■ What you need to do ■
Provide the data again in its entirety, exactly as given.

══ Supplied information ══

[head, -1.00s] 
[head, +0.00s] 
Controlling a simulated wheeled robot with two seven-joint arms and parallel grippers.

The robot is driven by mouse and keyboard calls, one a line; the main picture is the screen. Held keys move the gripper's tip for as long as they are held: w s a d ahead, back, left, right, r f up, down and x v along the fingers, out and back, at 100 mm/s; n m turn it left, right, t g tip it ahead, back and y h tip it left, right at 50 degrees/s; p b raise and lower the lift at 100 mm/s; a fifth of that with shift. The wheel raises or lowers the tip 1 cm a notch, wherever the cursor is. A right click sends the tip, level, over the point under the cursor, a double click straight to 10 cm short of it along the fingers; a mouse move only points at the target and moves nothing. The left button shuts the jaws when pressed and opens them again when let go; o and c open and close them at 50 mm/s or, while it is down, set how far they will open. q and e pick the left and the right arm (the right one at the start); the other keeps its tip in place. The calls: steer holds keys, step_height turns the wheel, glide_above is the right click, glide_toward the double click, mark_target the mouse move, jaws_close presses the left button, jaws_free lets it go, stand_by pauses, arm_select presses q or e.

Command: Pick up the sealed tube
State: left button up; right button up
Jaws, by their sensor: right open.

═══

■ Output of the task ■
[head, -1.00s] 
[head, +0.00s] 
Controlling a simulated wheeled robot with two seven-joint arms and parallel grippers.

The robot is driven by mouse and keyboard calls, one a line; the main picture is the screen. Held keys move the gripper's tip for as long as they are held: w s a d ahead, back, left, right, r f up, down and x v along the fingers, out and back, at 100 mm/s; n m turn it left, right, t g tip it ahead, back and y h tip it left, right at 50 degrees/s; p b raise and lower the lift at 100 mm/s; a fifth of that with shift. The wheel raises or lowers the tip 1 cm a notch, wherever the cursor is. A right click sends the tip, level, over the point under the cursor, a double click straight to 10 cm short of it along the fingers; a mouse move only points at the target and moves nothing. The left button shuts the jaws when pressed and opens them again when let go; o and c open and close them at 50 mm/s or, while it is down, set how far they will open. q and e pick the left and the right arm (the right one at the start); the other keeps its tip in place. The calls: steer holds keys, step_height turns the wheel, glide_above is the right click, glide_toward the double click, mark_target the mouse move, jaws_close presses the left button, jaws_free lets it go, stand_by pauses, arm_select presses q or e.

Command: Pick up the sealed tube
State: left button up; right button up
Jaws, by their sensor: right open.

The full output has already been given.